Rows from a robot dataset
— Begin —

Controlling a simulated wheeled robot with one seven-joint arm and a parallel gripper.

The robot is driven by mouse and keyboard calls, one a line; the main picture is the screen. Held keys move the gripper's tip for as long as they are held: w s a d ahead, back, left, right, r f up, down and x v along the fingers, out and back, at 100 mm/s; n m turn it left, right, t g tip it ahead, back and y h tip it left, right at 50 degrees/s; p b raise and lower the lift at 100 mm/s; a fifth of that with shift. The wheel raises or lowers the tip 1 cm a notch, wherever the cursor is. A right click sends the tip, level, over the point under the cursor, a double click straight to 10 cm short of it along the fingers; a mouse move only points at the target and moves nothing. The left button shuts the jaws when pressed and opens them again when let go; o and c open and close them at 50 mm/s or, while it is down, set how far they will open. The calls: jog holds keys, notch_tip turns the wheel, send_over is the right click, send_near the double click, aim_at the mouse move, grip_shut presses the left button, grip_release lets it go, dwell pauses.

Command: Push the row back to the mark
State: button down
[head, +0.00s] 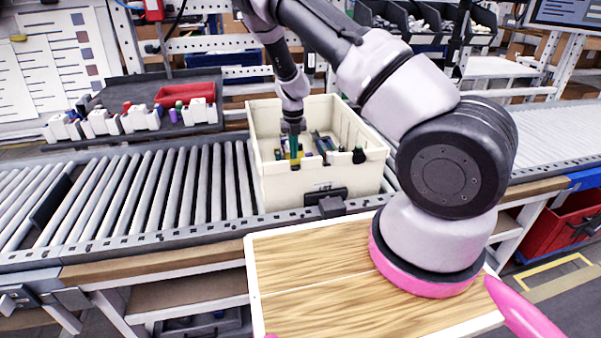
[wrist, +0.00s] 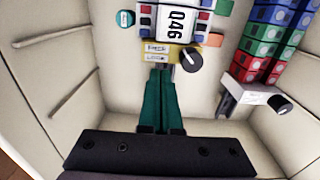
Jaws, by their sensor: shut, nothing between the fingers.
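My gripper (wrist: 161,72) is shut, its two green fingers together and empty. It also shows in the head view (head: 293,148), reaching down into the cream crate (head: 320,198). In the wrist view the fingertips are at the near edge of a yellow labelled piece (wrist: 160,52) with a black knob (wrist: 191,58); I cannot tell whether they touch. I see no clear mark.
The crate walls (wrist: 50,60) close in around the gripper. A small teal round piece (wrist: 125,18) lies left of the white block. The crate stands on a roller conveyor (head: 150,185). A dark tray (head: 150,95) with small parts is behind left; a wooden board (head: 310,265) is in front.

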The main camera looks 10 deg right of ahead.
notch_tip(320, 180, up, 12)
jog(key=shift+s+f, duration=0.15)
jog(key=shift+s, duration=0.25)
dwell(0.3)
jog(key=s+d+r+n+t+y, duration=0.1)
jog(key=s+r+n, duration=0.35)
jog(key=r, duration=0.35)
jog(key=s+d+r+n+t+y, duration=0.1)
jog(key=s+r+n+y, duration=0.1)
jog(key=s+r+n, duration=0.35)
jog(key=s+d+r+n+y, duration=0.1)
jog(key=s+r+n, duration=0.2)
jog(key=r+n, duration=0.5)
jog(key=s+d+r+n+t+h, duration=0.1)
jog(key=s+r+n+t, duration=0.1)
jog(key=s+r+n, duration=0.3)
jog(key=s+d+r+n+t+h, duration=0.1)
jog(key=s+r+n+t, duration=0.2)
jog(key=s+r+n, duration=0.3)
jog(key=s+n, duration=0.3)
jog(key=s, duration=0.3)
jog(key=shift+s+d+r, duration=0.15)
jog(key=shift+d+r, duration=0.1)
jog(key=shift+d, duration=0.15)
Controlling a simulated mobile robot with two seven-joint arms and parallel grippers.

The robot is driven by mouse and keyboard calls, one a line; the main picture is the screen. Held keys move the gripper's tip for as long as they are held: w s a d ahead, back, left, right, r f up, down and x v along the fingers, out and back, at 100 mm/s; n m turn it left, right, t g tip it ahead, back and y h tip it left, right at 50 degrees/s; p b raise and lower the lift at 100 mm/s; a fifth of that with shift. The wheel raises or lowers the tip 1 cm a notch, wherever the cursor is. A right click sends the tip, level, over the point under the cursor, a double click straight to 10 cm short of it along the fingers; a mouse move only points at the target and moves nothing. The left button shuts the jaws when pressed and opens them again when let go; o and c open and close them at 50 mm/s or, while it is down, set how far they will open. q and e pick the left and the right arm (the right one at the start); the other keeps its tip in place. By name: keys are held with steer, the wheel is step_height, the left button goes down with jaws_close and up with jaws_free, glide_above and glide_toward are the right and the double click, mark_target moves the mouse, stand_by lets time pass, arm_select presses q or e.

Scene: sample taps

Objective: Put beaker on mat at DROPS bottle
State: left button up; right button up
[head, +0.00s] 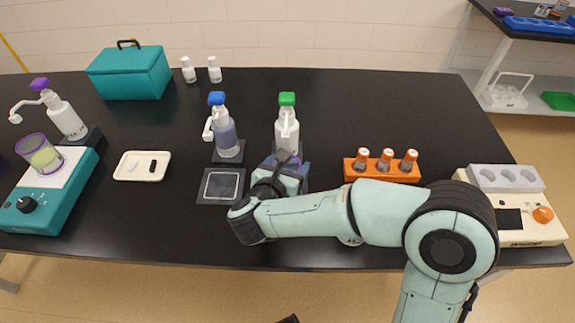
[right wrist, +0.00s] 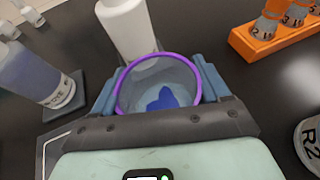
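A clear beaker with a purple rim (right wrist: 158,62) and a blue patch inside is between the fingers of my right gripper (right wrist: 160,90), which touch it on both sides. In the head view the right gripper (head: 279,178) is in front of the white green-capped bottle (head: 287,128) and hides most of the beaker. A blue-capped bottle (head: 224,132) stands to its left, with a dark mat with a white square outline (head: 222,186) in front. I cannot read DROPS on any bottle. Only a dark tip, perhaps my left gripper (head: 288,319), shows at the bottom edge.
An orange rack with several vials (head: 382,171) and a cream device (head: 515,222) are at the right. A jar marked R2 (right wrist: 311,145) is close to the right gripper. A white tray (head: 142,166) and a teal device with another beaker (head: 42,153) are left.

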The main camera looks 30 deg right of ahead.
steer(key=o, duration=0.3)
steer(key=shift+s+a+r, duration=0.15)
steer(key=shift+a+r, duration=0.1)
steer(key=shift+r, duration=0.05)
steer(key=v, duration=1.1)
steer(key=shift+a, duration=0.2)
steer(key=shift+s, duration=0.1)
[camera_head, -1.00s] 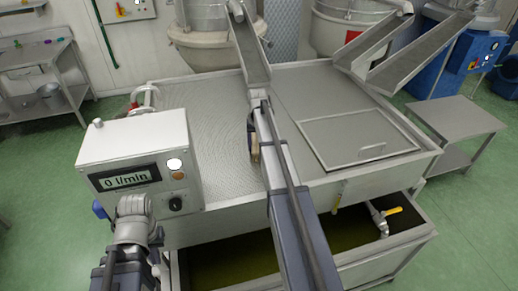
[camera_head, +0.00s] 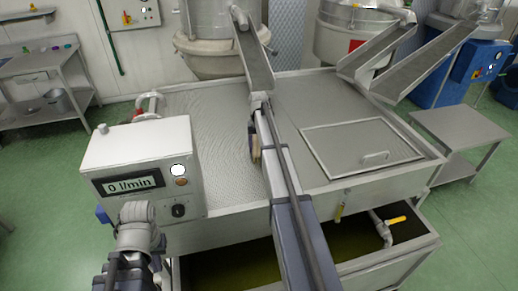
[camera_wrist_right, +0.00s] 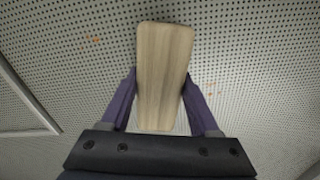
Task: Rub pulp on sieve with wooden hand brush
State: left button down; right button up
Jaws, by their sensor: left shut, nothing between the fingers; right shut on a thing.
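The wooden hand brush (camera_wrist_right: 164,60) fills the middle of the right wrist view, its pale wooden back towards the camera. My right gripper (camera_wrist_right: 160,82) is shut on it, one purple finger on each side. In the head view the brush (camera_head: 254,148) shows as a small tan piece beside my right arm, over the sieve. The perforated metal sieve (camera_head: 205,130) lies below it; brush contact cannot be told. Small orange pulp specks (camera_wrist_right: 95,40) dot the sieve on both sides of the brush. My left arm stands at lower left; its gripper is out of sight.
A control box (camera_head: 140,165) reading 0 l/min stands at the sieve's front left. A lid with a handle (camera_head: 362,150) covers the right section. Chutes (camera_head: 252,55) overhang the back. A yellow-handled valve (camera_head: 396,220) sits at the front of the lower tank.

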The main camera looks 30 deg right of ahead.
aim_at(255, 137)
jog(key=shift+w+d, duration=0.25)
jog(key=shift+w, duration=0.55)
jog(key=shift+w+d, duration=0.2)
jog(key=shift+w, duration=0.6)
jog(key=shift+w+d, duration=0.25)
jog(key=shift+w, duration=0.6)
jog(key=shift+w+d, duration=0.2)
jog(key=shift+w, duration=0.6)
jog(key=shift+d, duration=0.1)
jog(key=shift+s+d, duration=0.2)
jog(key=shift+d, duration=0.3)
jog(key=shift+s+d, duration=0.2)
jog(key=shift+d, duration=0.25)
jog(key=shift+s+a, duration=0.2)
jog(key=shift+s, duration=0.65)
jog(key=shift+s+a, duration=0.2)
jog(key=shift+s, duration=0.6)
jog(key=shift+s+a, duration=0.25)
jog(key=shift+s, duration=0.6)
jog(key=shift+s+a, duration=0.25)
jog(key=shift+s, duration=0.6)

— End —

DIRECTIONS FOR THIS TASK:
Copy out every line from the data above that has "simulated" in it.

SOLUTION:
Controlling a simulated wheeled robot with one seven-joint arm and a parallel gripper.
Controlling a simulated mobile robot with two seven-joint arms and parallel grippers.

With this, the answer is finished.